§ **Exercise goal**: Write every line out verbatim and omit the pictures.

§ **Supplied data**:
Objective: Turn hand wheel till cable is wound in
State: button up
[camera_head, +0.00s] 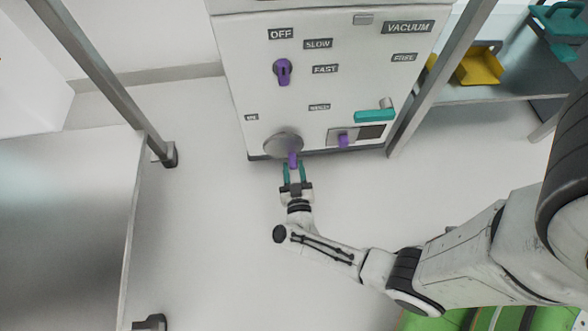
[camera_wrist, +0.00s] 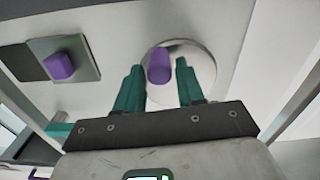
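The hand wheel (camera_head: 279,143) is a round grey disc low on the front of the white vacuum cabinet, with a purple handle (camera_head: 292,159) near its lower edge. In the wrist view the wheel (camera_wrist: 205,67) is pale and round, and its purple handle (camera_wrist: 159,66) stands out from it. My gripper (camera_head: 293,168) points at the wheel from the front. In the wrist view its teal fingers (camera_wrist: 159,78) are spread on either side of the handle, with gaps showing on both sides. I see no cable.
The cabinet (camera_head: 340,75) also carries a purple selector knob (camera_head: 283,72), a teal handle (camera_head: 374,115) and a smaller purple knob (camera_head: 343,140) on a plate. A metal table (camera_head: 60,220) is at left. A shelf with a yellow bin (camera_head: 480,67) is at right.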

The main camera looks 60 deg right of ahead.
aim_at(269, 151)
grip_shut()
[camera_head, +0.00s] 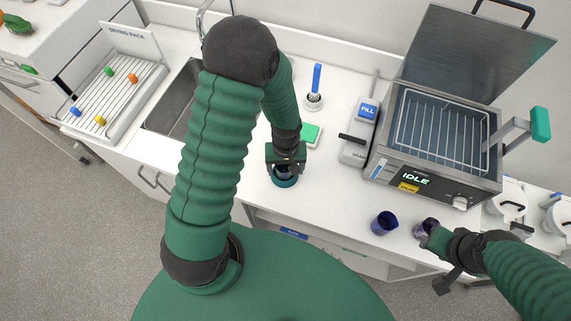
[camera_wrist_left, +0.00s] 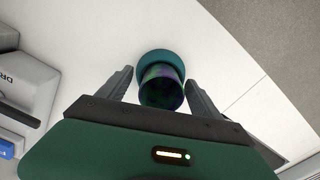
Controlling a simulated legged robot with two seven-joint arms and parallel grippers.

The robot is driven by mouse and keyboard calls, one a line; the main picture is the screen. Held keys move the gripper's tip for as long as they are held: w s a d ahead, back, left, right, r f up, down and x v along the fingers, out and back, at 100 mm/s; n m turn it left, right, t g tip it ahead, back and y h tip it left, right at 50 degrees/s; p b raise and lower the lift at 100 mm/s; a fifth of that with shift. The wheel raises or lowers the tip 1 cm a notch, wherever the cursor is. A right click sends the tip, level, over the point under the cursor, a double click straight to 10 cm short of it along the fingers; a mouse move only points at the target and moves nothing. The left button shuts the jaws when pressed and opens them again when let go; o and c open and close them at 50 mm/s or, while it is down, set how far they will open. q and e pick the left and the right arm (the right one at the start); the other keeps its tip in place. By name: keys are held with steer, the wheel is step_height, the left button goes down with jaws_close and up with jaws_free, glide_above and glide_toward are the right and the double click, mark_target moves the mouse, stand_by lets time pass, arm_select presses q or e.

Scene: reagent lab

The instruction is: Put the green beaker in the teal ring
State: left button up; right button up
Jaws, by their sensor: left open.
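The green beaker (camera_wrist_left: 161,94) is dark and glassy with a green and purple sheen in the left wrist view. It appears upright at the teal ring (camera_wrist_left: 157,56), whose rim shows behind it; whether it is fully seated cannot be told. In the head view the teal ring (camera_head: 285,183) is on the white counter under my left gripper (camera_head: 285,172), which hides most of the beaker. In the left wrist view my left gripper (camera_wrist_left: 162,90) is open, one finger on each side of the beaker, with visible gaps. My right gripper (camera_head: 432,240) is by a purple beaker (camera_head: 428,224).
A blue beaker (camera_head: 384,222) stands near the counter's front edge. A heated bath with a wire rack (camera_head: 440,125) stands at right, its lid raised. A green pad (camera_head: 311,134), a brush (camera_head: 315,90), a sink (camera_head: 176,105) and a drying rack (camera_head: 112,90) lie behind and left.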

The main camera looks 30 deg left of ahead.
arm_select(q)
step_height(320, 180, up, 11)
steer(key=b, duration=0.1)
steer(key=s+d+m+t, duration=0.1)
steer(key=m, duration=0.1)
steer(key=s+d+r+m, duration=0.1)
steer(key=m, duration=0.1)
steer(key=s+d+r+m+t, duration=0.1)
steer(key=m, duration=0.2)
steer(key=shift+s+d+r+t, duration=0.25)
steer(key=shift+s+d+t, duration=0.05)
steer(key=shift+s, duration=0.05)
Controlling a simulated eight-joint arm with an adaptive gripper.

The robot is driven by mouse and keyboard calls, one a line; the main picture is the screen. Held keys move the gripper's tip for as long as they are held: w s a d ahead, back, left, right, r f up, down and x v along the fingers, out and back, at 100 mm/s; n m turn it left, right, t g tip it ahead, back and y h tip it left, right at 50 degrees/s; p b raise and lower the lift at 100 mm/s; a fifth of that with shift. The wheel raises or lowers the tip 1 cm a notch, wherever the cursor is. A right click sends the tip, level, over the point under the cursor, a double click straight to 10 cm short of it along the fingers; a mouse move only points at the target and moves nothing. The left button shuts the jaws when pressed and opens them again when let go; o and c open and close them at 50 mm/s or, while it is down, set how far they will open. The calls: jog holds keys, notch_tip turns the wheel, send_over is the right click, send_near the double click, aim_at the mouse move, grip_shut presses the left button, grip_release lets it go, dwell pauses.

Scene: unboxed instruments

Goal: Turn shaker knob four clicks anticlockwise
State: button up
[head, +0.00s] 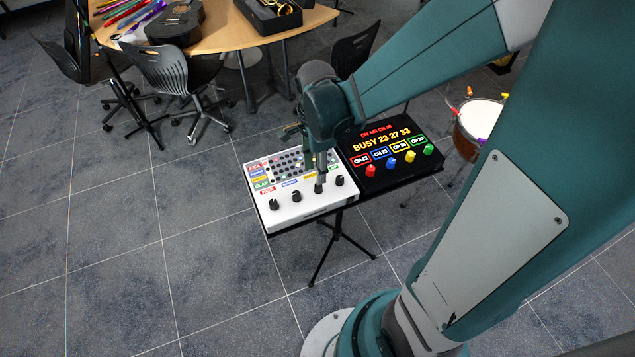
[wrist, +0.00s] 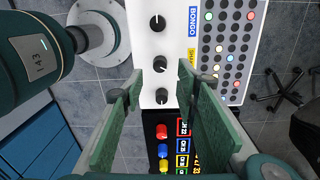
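The white drum machine (head: 310,207) lies on a stand, with a row of black knobs along its front edge. In the wrist view, the shaker knob (wrist: 160,63) sits beside the partly hidden yellow label (wrist: 191,60). Its pointer is too small to read surely. The bongo knob (wrist: 157,22) is above it, and another black knob (wrist: 162,96) below. My gripper (wrist: 161,76) is open, pointing down, its fingertips apart on either side of the shaker knob's line. I cannot tell whether they touch it. In the head view, my gripper (head: 320,187) covers that knob.
A black panel (head: 386,182) with red, blue, yellow and green knobs adjoins the drum machine on the right. A small drum (head: 482,118) stands farther right. Chairs and a wooden table (head: 230,40) with a guitar are behind. The floor at the left is clear.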

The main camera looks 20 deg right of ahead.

§ **Result**:
Objective: Turn hand wheel till cable is wound in
State: button up
[camera_head, +0.00s] 
[camera_wrist, +0.00s] 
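The hand wheel (camera_head: 279,143) is a round grey disc low on the front of the white vacuum cabinet, with a purple handle (camera_head: 292,159) near its lower edge. In the wrist view the wheel (camera_wrist: 205,67) is pale and round, and its purple handle (camera_wrist: 159,66) stands out from it. My gripper (camera_head: 293,168) points at the wheel from the front. In the wrist view its teal fingers (camera_wrist: 159,78) are spread on either side of the handle, with gaps showing on both sides. I see no cable.
The cabinet (camera_head: 340,75) also carries a purple selector knob (camera_head: 283,72), a teal handle (camera_head: 374,115) and a smaller purple knob (camera_head: 343,140) on a plate. A metal table (camera_head: 60,220) is at left. A shelf with a yellow bin (camera_head: 480,67) is at right.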

The main camera looks 60 deg right of ahead.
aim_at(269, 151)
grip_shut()
[camera_head, +0.00s] 
[camera_wrist_left, +0.00s] 
Controlling a simulated legged robot with two seven-joint arms and parallel grippers.

The robot is driven by mouse and keyboard calls, one a line; the main picture is the screen. Held keys move the gripper's tip for as long as they are held: w s a d ahead, back, left, right, r f up, down and x v along the fingers, out and back, at 100 mm/s; n m turn it left, right, t g tip it ahead, back and y h tip it left, right at 50 degrees/s; p b raise and lower the lift at 100 mm/s; a fifth of that with shift. The wheel raises or lowers the tip 1 cm a notch, wherever the cursor is. A right click sends the tip, level, over the point under the cursor, a double click straight to 10 cm short of it along the fingers; a mouse move only points at the target and moves nothing. The left button shuts the jaws when pressed and opens them again when let go; o and c open and close them at 50 mm/s or, while it is down, set how far they will open. q and e pick the left and the right arm (the right one at the start); the other keeps its tip in place. By name: keys are held with steer, the wheel is step_height, the left button goes down with jaws_close and up with jaws_free, glide_above and glide_toward are the right and the double click, mark_target moves the mouse, stand_by lets time pass, arm_select presses q or e.

Scene: reagent lab

The instruction is: Put the green beaker in the teal ring
State: left button up; right button up
Jaws, by their sensor: left open.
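The green beaker (camera_wrist_left: 161,94) is dark and glassy with a green and purple sheen in the left wrist view. It appears upright at the teal ring (camera_wrist_left: 157,56), whose rim shows behind it; whether it is fully seated cannot be told. In the head view the teal ring (camera_head: 285,183) is on the white counter under my left gripper (camera_head: 285,172), which hides most of the beaker. In the left wrist view my left gripper (camera_wrist_left: 162,90) is open, one finger on each side of the beaker, with visible gaps. My right gripper (camera_head: 432,240) is by a purple beaker (camera_head: 428,224).
A blue beaker (camera_head: 384,222) stands near the counter's front edge. A heated bath with a wire rack (camera_head: 440,125) stands at right, its lid raised. A green pad (camera_head: 311,134), a brush (camera_head: 315,90), a sink (camera_head: 176,105) and a drying rack (camera_head: 112,90) lie behind and left.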

The main camera looks 30 deg left of ahead.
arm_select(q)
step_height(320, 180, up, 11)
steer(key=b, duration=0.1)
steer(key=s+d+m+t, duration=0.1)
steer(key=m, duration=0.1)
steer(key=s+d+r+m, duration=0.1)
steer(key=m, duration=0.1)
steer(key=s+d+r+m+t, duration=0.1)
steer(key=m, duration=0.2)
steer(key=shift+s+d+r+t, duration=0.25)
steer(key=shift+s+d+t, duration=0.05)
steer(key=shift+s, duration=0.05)
Controlling a simulated eight-joint arm with an adaptive gripper.

The robot is driven by mouse and keyboard calls, one a line; the main picture is the screen. Held keys move the gripper's tip for as long as they are held: w s a d ahead, back, left, right, r f up, down and x v along the fingers, out and back, at 100 mm/s; n m turn it left, right, t g tip it ahead, back and y h tip it left, right at 50 degrees/s; p b raise and lower the lift at 100 mm/s; a fifth of that with shift. The wheel raises or lowers the tip 1 cm a notch, wherever the cursor is. A right click sends the tip, level, over the point under the cursor, a double click straight to 10 cm short of it along the fingers; a mouse move only points at the target and moves nothing. The left button shuts the jaws when pressed and opens them again when let go; o and c open and close them at 50 mm/s or, while it is down, set how far they will open. The calls: jog holds keys, notch_tip turns the wheel, send_over is the right click, send_near the double click, aim_at the mouse move, grip_shut presses the left button, grip_release lets it go, dwell pauses.

Scene: unboxed instruments

Goal: Turn shaker knob four clicks anticlockwise
State: button up
[head, +0.00s] 
[wrist, +0.00s] 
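The white drum machine (head: 310,207) lies on a stand, with a row of black knobs along its front edge. In the wrist view, the shaker knob (wrist: 160,63) sits beside the partly hidden yellow label (wrist: 191,60). Its pointer is too small to read surely. The bongo knob (wrist: 157,22) is above it, and another black knob (wrist: 162,96) below. My gripper (wrist: 161,76) is open, pointing down, its fingertips apart on either side of the shaker knob's line. I cannot tell whether they touch it. In the head view, my gripper (head: 320,187) covers that knob.
A black panel (head: 386,182) with red, blue, yellow and green knobs adjoins the drum machine on the right. A small drum (head: 482,118) stands farther right. Chairs and a wooden table (head: 230,40) with a guitar are behind. The floor at the left is clear.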

The main camera looks 20 deg right of ahead.

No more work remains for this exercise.